## begin WORKING DATA
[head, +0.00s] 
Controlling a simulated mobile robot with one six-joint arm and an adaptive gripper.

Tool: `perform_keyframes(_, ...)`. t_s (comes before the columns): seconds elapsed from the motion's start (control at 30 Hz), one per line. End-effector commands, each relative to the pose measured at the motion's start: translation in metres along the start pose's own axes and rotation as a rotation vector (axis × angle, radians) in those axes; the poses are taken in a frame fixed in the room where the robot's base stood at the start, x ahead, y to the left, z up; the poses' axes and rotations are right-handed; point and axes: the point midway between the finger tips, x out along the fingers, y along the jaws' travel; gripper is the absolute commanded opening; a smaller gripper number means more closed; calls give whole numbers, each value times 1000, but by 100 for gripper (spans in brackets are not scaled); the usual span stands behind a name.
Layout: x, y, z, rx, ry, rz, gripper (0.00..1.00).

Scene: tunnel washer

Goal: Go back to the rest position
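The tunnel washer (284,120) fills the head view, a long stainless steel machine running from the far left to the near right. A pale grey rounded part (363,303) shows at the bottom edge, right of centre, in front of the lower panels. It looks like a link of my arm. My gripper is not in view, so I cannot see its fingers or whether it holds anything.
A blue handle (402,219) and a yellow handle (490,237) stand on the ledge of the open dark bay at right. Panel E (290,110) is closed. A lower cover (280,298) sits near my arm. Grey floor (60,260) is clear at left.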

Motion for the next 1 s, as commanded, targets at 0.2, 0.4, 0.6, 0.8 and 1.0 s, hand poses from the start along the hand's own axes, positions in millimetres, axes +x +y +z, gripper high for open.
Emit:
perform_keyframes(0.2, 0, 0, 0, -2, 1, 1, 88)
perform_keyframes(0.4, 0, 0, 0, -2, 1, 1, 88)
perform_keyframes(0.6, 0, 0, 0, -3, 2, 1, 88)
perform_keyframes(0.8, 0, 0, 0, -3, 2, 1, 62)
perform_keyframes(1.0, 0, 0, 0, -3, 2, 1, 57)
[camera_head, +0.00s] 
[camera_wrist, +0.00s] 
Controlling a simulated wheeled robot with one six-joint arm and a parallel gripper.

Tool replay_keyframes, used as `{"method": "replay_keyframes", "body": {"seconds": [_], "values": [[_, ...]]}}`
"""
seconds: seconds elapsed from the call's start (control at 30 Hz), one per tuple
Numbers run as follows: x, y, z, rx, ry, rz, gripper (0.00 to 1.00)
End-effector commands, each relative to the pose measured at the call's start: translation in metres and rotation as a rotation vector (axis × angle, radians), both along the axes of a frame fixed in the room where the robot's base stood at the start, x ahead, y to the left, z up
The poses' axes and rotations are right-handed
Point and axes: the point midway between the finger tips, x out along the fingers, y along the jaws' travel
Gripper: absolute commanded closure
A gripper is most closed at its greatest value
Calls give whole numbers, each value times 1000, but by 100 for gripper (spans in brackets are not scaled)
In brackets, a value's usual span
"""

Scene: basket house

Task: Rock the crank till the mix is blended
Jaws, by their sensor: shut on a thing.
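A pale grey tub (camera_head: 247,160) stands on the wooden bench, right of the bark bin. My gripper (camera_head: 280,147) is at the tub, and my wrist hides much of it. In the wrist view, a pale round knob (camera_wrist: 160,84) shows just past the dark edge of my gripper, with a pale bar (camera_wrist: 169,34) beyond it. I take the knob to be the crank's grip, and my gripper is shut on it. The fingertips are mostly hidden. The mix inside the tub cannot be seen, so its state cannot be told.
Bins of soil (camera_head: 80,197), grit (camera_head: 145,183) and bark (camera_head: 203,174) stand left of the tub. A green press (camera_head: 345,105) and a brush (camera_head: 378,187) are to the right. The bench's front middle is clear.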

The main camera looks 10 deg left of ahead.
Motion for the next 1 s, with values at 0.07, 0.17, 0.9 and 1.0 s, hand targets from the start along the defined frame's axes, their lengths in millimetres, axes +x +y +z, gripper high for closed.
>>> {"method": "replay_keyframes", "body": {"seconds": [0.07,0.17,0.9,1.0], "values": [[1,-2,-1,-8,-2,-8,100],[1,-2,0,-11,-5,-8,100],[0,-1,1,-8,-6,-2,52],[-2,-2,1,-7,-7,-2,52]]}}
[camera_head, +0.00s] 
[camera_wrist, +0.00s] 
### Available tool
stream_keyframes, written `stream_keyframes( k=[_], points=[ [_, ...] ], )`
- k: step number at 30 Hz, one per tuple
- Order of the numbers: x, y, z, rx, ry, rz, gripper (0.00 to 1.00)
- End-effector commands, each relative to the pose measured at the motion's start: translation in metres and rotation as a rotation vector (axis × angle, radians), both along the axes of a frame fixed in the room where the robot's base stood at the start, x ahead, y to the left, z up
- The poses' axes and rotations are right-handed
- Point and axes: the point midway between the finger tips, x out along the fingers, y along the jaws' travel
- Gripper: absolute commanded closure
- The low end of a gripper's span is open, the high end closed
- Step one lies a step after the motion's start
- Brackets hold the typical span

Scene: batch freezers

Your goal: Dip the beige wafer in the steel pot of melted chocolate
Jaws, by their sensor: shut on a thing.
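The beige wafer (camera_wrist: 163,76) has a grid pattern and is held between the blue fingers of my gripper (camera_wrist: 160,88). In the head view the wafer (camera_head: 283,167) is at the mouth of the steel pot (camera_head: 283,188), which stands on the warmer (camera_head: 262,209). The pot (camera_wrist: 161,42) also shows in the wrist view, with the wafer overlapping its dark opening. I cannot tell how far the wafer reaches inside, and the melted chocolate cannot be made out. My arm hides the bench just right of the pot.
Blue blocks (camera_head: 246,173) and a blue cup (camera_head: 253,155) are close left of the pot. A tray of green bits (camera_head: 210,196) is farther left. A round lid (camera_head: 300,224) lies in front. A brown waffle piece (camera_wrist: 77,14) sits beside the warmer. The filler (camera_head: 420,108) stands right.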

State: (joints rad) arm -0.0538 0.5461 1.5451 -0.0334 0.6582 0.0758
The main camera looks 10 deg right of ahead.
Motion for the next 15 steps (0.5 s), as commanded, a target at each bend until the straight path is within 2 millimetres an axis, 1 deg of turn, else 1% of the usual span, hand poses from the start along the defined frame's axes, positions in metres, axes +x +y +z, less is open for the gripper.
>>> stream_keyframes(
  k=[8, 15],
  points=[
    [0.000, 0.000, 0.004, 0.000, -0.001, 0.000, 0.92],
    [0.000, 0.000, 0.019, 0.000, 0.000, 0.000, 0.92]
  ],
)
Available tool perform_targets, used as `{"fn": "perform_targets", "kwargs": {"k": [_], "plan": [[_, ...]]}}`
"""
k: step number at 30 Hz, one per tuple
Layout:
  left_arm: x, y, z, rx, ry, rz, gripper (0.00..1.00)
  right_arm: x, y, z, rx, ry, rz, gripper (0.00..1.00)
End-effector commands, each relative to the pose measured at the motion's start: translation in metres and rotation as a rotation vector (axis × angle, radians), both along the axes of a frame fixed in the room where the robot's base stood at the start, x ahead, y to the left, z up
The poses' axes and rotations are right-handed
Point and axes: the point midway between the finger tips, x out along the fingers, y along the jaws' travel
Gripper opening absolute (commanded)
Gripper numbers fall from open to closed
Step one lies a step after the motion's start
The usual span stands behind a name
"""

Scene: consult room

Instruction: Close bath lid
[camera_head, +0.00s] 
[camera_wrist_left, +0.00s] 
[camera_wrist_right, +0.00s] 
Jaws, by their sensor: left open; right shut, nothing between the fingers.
## end WORKING DATA
--- WHAT THIS TASK INVOLVES ---
Go through the lines above. Select every one that has the string "simulated".

--- FULL OUTPUT ---
Controlling a simulated mobile robot with one six-joint arm and an adaptive gripper.
Controlling a simulated wheeled robot with one six-joint arm and a parallel gripper.

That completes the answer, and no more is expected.